*Stored data:*

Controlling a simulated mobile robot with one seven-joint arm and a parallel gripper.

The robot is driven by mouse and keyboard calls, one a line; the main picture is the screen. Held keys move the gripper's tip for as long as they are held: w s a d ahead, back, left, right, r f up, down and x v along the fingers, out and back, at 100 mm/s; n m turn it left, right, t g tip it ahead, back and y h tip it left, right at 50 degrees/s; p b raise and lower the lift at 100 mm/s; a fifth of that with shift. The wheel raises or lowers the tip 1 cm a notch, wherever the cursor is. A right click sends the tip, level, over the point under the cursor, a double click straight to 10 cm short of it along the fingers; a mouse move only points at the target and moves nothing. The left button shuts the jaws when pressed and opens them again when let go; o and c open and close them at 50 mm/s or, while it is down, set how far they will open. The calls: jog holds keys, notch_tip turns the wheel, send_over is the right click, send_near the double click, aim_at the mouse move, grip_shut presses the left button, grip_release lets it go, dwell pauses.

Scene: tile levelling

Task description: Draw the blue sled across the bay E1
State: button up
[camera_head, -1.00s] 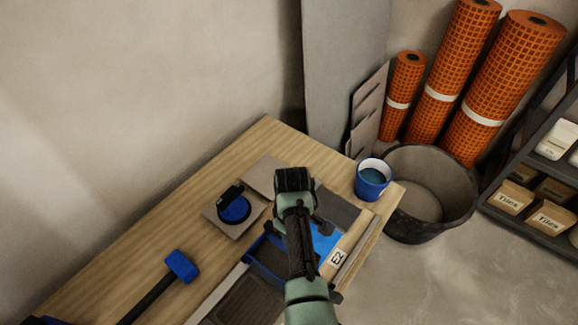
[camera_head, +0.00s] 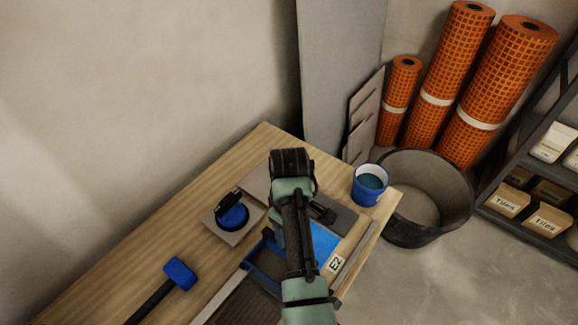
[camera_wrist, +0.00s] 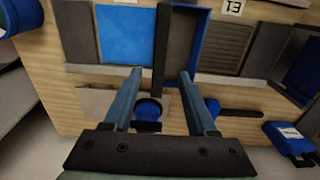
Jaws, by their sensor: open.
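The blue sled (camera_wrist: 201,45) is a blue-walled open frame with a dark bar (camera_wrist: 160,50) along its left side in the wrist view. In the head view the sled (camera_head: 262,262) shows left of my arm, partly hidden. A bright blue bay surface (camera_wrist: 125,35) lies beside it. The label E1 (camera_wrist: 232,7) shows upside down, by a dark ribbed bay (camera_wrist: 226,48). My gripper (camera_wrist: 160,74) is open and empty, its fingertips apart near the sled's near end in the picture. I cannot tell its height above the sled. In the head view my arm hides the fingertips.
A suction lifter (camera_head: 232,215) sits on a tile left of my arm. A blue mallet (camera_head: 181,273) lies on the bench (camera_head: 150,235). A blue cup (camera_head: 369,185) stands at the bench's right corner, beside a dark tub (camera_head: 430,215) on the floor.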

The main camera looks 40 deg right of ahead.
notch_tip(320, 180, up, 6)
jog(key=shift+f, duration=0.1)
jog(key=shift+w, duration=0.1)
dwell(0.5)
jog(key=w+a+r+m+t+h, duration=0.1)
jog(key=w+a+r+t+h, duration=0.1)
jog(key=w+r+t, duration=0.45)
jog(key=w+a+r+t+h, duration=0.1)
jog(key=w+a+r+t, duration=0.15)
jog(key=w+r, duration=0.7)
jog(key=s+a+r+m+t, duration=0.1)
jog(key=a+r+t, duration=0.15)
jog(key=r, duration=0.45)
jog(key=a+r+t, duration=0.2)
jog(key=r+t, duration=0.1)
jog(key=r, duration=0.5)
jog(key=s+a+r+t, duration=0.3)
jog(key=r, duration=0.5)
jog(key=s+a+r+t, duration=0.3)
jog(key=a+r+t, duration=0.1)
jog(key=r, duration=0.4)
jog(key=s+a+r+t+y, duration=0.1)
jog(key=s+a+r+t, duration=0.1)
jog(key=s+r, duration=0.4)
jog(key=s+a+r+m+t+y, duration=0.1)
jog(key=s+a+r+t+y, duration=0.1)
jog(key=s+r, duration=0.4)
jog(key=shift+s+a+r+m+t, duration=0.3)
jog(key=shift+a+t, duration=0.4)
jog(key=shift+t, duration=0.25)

*Exercise:*
Only the lines from the line containing "[camera_head, -1.00s]" through the end of the data are to be reproduced, exactly and with both ends included; pictures are omitted.

*Solution to the exercise:*
[camera_head, -1.00s] 
[camera_head, +0.00s] 
[camera_wrist, +0.00s] 
Jaws, by their sensor: open.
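The blue sled (camera_wrist: 201,45) is a blue-walled open frame with a dark bar (camera_wrist: 160,50) along its left side in the wrist view. In the head view the sled (camera_head: 262,262) shows left of my arm, partly hidden. A bright blue bay surface (camera_wrist: 125,35) lies beside it. The label E1 (camera_wrist: 232,7) shows upside down, by a dark ribbed bay (camera_wrist: 226,48). My gripper (camera_wrist: 160,74) is open and empty, its fingertips apart near the sled's near end in the picture. I cannot tell its height above the sled. In the head view my arm hides the fingertips.
A suction lifter (camera_head: 232,215) sits on a tile left of my arm. A blue mallet (camera_head: 181,273) lies on the bench (camera_head: 150,235). A blue cup (camera_head: 369,185) stands at the bench's right corner, beside a dark tub (camera_head: 430,215) on the floor.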

The main camera looks 40 deg right of ahead.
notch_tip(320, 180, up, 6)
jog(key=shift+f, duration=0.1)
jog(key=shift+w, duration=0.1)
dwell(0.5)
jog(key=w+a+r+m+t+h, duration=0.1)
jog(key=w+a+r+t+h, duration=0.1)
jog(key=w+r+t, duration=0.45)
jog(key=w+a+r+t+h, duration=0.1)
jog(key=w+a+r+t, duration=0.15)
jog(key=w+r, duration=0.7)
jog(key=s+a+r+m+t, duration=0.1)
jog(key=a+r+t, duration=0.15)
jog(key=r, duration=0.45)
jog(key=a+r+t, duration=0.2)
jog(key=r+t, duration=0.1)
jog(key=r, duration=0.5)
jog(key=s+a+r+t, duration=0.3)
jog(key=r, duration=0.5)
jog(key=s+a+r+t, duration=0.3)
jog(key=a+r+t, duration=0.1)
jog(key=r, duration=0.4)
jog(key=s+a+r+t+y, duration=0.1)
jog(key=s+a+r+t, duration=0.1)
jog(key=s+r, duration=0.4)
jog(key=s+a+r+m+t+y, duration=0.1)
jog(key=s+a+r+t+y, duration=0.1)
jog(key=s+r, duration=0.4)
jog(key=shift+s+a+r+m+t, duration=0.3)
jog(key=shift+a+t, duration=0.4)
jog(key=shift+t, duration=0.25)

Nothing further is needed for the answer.